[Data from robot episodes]
** begin **

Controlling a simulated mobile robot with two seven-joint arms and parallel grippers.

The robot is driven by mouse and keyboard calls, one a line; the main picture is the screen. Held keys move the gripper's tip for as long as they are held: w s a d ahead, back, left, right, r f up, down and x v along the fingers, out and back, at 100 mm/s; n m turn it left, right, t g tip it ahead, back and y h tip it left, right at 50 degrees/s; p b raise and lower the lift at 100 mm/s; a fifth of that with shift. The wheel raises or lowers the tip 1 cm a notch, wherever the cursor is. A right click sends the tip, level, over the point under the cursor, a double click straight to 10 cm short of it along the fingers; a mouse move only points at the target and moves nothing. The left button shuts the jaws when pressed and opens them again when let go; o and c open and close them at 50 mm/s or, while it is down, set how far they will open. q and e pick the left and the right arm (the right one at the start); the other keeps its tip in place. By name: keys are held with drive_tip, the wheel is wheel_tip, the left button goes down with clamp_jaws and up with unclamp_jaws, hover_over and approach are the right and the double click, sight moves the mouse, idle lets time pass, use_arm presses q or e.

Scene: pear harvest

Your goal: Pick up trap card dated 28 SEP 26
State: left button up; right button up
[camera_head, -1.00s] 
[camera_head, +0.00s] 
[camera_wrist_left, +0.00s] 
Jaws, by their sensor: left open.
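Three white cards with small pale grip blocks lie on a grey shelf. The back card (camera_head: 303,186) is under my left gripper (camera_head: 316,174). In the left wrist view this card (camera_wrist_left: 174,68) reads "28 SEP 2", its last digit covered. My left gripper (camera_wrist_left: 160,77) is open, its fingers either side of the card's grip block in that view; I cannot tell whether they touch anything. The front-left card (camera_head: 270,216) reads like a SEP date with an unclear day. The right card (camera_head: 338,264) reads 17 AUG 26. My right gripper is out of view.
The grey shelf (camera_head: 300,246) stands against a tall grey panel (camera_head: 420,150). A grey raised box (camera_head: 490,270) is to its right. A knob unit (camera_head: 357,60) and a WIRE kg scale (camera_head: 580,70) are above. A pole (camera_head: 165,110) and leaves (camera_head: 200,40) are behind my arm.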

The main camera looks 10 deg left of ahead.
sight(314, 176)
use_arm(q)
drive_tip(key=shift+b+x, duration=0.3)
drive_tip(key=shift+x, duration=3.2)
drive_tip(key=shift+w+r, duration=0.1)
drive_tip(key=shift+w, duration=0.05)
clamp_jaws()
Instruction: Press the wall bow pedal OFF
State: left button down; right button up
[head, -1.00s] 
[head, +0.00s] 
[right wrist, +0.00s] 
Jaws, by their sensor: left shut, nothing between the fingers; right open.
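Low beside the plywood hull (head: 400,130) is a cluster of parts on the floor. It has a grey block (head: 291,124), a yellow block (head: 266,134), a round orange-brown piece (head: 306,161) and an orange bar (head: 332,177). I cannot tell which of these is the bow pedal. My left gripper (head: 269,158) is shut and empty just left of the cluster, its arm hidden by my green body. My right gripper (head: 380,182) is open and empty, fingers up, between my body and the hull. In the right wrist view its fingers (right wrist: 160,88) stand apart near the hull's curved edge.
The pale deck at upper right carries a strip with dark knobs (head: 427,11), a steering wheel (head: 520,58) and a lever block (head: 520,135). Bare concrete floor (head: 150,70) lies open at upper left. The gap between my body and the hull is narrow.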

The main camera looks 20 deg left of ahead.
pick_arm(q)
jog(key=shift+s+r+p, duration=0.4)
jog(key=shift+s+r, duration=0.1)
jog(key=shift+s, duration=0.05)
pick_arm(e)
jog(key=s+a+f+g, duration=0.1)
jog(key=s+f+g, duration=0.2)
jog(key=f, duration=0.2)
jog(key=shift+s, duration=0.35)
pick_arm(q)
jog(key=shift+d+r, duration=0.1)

** end **

DIRECTIVE:
Send back all of the entries exactly, with nothing missing.

WRITTEN ANSWER:
Controlling a simulated mobile robot with two seven-joint arms and parallel grippers.

The robot is driven by mouse and keyboard calls, one a line; the main picture is the screen. Held keys move the gripper's tip for as long as they are held: w s a d ahead, back, left, right, r f up, down and x v along the fingers, out and back, at 100 mm/s; n m turn it left, right, t g tip it ahead, back and y h tip it left, right at 50 degrees/s; p b raise and lower the lift at 100 mm/s; a fifth of that with shift. The wheel raises or lowers the tip 1 cm a notch, wherever the cursor is. A right click sends the tip, level, over the point under the cursor, a double click straight to 10 cm short of it along the fingers; a mouse move only points at the target and moves nothing. The left button shuts the jaws when pressed and opens them again when let go; o and c open and close them at 50 mm/s or, while it is down, set how far they will open. q and e pick the left and the right arm (the right one at the start); the other keeps its tip in place. By name: keys are held with drive_tip, the wheel is wheel_tip, the left button goes down with clamp_jaws and up with unclamp_jaws, hover_over and approach are the right and the double click, sight moves the mouse, idle lets time pass, use_arm presses q or e.

Scene: pear harvest

Your goal: Pick up trap card dated 28 SEP 26
State: left button up; right button up
[camera_head, -1.00s] 
[camera_head, +0.00s] 
[camera_wrist_left, +0.00s] 
Jaws, by their sensor: left open.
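Three white cards with small pale grip blocks lie on a grey shelf. The back card (camera_head: 303,186) is under my left gripper (camera_head: 316,174). In the left wrist view this card (camera_wrist_left: 174,68) reads "28 SEP 2", its last digit covered. My left gripper (camera_wrist_left: 160,77) is open, its fingers either side of the card's grip block in that view; I cannot tell whether they touch anything. The front-left card (camera_head: 270,216) reads like a SEP date with an unclear day. The right card (camera_head: 338,264) reads 17 AUG 26. My right gripper is out of view.
The grey shelf (camera_head: 300,246) stands against a tall grey panel (camera_head: 420,150). A grey raised box (camera_head: 490,270) is to its right. A knob unit (camera_head: 357,60) and a WIRE kg scale (camera_head: 580,70) are above. A pole (camera_head: 165,110) and leaves (camera_head: 200,40) are behind my arm.

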The main camera looks 10 deg left of ahead.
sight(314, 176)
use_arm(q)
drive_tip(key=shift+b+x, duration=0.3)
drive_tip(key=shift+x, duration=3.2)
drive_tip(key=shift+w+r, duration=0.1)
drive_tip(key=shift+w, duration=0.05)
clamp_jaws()
Instruction: Press the wall bow pedal OFF
State: left button down; right button up
[head, -1.00s] 
[head, +0.00s] 
[right wrist, +0.00s] 
Jaws, by their sensor: left shut, nothing between the fingers; right open.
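Low beside the plywood hull (head: 400,130) is a cluster of parts on the floor. It has a grey block (head: 291,124), a yellow block (head: 266,134), a round orange-brown piece (head: 306,161) and an orange bar (head: 332,177). I cannot tell which of these is the bow pedal. My left gripper (head: 269,158) is shut and empty just left of the cluster, its arm hidden by my green body. My right gripper (head: 380,182) is open and empty, fingers up, between my body and the hull. In the right wrist view its fingers (right wrist: 160,88) stand apart near the hull's curved edge.
The pale deck at upper right carries a strip with dark knobs (head: 427,11), a steering wheel (head: 520,58) and a lever block (head: 520,135). Bare concrete floor (head: 150,70) lies open at upper left. The gap between my body and the hull is narrow.

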The main camera looks 20 deg left of ahead.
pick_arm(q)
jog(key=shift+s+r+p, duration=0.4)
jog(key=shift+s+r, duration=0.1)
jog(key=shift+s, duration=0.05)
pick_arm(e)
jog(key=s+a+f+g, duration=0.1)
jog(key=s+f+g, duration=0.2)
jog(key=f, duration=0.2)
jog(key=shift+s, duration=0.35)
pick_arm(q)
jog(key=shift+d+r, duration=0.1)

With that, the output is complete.